Stakeholders are increasingly recognizing this dynamic and, as a result, I suspect that climate change will continue to become a higher profile issue at the Commission.
Personal and professional
APPA: Where did you grow up and how did you wind up working in Washington, D.C.? Is it difficult to balance family and work life as a FERC Commissioner and how do your personal values spill over into your work?
Commissioner Glick: I grew up in Connecticut but went to college (George Washington University) and law school (Georgetown University Law Center) in Washington, D.C. I enjoyed the city very much and the fact that so many people here are involved in policy and political jobs so I decided to make it home.

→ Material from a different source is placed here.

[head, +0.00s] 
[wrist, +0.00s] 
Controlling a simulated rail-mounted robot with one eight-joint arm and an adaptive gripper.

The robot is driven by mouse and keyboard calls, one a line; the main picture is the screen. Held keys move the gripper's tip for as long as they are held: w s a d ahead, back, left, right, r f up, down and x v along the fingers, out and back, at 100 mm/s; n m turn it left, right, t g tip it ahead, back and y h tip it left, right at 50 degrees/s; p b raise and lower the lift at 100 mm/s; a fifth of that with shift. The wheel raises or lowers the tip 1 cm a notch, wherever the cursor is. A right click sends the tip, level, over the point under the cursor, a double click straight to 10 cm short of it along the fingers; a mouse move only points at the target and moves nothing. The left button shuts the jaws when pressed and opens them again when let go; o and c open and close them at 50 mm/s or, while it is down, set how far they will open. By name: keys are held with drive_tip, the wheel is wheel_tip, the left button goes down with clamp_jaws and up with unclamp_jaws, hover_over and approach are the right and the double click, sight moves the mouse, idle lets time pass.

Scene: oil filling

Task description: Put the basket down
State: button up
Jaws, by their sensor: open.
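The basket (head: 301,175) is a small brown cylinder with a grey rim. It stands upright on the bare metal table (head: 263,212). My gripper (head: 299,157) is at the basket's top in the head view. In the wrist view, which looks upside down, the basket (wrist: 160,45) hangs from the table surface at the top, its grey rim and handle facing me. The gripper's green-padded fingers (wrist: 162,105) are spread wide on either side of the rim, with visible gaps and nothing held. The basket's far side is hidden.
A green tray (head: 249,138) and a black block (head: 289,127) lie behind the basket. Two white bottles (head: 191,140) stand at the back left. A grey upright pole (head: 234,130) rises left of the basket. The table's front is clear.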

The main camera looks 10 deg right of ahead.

I think almost everyone that works in government or similar jobs in this area struggles with achieving an appropriate work‐life balance. However, I appreciate the flexibility that comes along with being a FERC commissioner that enables me to leave the office in time to coach my son’s Little League team, which is an important part of my life.
I try to do what I can to be a better citizen including protecting the environment. For instance, I drive a plug‐in electric hybrid and our family purchases a renewable energy product from our electricity provider.
[Glick was nominated to FERC by President Donald Trump in August 2017 and confirmed by the U.S. Senate on November 2, 2017. Before joining the Commission, he was general counsel for the Democrats on the Senate Energy and Natural Resources Committee, serving as a senior policy advisor on numerous issues including electricity and renewable energy. His full biography is available on FERC’s website.]